:: EXERCISE ::
Take the data below and extract the lines from the one with "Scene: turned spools" to the one with "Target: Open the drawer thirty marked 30", inclusive, exactly as written.

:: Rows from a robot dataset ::

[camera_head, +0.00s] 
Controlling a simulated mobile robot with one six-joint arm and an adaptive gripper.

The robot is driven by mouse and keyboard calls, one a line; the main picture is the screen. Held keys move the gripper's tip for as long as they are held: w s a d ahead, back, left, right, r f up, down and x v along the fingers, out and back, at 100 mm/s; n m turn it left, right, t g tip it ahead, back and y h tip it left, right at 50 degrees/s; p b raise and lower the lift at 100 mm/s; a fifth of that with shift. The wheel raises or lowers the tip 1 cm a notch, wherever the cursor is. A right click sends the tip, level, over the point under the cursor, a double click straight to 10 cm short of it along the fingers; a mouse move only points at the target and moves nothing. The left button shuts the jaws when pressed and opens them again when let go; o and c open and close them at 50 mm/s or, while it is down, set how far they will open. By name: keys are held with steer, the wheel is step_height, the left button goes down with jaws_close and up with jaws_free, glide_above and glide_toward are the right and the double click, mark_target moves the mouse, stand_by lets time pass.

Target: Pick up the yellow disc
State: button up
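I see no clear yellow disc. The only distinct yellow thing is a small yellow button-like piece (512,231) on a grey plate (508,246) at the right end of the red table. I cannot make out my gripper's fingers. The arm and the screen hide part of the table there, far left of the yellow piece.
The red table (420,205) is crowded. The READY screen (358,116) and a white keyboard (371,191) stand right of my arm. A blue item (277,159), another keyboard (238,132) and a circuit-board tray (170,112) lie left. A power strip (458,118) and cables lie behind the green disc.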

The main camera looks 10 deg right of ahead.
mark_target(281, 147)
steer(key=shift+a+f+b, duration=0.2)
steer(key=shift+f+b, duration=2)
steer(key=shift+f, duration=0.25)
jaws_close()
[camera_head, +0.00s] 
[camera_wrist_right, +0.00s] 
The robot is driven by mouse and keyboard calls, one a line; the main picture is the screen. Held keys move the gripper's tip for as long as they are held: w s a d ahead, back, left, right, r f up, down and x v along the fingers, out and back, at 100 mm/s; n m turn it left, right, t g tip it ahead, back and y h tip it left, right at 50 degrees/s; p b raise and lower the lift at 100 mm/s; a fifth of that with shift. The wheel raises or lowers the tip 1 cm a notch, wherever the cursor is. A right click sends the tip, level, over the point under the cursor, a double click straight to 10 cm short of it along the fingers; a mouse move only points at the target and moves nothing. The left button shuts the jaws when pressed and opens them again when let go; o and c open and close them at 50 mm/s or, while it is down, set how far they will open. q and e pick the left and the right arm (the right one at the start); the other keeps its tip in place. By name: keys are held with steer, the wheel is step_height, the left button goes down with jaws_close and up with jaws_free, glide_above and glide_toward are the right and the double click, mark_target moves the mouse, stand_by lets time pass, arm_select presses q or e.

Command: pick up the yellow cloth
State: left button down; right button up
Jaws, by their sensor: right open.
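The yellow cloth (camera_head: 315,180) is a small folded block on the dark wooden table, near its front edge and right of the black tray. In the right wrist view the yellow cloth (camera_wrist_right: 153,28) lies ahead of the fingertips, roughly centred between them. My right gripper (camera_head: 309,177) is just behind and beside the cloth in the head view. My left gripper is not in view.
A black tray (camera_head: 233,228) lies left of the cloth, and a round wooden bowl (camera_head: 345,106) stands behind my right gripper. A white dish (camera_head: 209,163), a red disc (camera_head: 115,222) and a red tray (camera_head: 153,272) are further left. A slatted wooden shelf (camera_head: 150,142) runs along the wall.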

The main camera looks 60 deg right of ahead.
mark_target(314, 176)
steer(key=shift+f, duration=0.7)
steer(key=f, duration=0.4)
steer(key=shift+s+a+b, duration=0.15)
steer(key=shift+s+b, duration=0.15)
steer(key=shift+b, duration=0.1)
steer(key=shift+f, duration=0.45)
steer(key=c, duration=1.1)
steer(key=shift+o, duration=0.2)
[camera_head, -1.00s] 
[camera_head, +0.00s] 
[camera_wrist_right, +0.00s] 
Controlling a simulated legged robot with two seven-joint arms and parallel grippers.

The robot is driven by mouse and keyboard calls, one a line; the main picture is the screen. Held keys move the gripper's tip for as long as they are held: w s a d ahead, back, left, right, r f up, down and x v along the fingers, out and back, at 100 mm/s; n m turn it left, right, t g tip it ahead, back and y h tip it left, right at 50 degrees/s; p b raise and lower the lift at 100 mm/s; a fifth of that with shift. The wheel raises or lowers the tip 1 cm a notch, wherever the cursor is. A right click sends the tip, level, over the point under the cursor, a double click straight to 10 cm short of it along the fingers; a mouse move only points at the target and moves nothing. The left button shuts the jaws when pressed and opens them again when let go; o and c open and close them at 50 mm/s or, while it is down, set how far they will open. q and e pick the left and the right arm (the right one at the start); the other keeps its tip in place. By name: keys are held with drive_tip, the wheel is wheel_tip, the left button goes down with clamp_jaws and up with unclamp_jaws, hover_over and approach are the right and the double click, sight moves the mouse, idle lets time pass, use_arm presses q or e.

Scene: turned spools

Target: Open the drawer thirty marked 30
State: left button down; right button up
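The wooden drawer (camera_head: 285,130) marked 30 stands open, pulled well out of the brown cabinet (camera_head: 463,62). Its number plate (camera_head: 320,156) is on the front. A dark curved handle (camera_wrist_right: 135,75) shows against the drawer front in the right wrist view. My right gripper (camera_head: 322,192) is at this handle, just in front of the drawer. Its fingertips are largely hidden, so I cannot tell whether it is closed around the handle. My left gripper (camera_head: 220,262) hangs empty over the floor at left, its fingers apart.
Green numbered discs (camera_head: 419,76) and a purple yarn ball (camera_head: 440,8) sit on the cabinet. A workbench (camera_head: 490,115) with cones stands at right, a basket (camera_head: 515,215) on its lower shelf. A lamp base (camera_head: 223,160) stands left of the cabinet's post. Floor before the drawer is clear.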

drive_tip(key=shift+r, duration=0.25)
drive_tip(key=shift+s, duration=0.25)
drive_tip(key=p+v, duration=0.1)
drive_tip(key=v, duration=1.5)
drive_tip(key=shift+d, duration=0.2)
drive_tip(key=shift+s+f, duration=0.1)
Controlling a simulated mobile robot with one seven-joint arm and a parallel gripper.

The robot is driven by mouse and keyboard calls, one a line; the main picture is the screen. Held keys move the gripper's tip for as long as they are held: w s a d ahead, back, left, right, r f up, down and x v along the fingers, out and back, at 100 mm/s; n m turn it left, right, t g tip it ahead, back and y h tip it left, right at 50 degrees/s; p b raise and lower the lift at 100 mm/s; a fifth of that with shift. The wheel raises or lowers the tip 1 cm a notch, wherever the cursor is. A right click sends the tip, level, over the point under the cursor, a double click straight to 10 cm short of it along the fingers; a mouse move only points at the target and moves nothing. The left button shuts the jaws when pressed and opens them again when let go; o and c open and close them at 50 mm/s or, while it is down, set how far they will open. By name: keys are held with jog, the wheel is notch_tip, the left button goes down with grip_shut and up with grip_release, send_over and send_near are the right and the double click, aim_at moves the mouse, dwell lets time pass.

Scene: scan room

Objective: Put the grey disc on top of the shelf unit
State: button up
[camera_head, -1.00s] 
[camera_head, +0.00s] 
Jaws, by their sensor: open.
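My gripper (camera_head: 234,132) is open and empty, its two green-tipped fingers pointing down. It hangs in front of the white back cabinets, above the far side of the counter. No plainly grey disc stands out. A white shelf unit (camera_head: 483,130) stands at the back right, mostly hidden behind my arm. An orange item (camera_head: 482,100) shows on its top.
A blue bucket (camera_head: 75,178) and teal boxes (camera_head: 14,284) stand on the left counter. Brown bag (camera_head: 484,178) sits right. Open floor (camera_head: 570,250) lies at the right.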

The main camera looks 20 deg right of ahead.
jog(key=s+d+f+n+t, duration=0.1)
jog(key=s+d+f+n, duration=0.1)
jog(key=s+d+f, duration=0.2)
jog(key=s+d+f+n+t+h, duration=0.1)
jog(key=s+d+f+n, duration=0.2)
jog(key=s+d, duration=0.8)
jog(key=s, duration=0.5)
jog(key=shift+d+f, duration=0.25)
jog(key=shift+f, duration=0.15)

:: TASK ANSWER ::
Scene: turned spools

Target: Open the drawer thirty marked 30

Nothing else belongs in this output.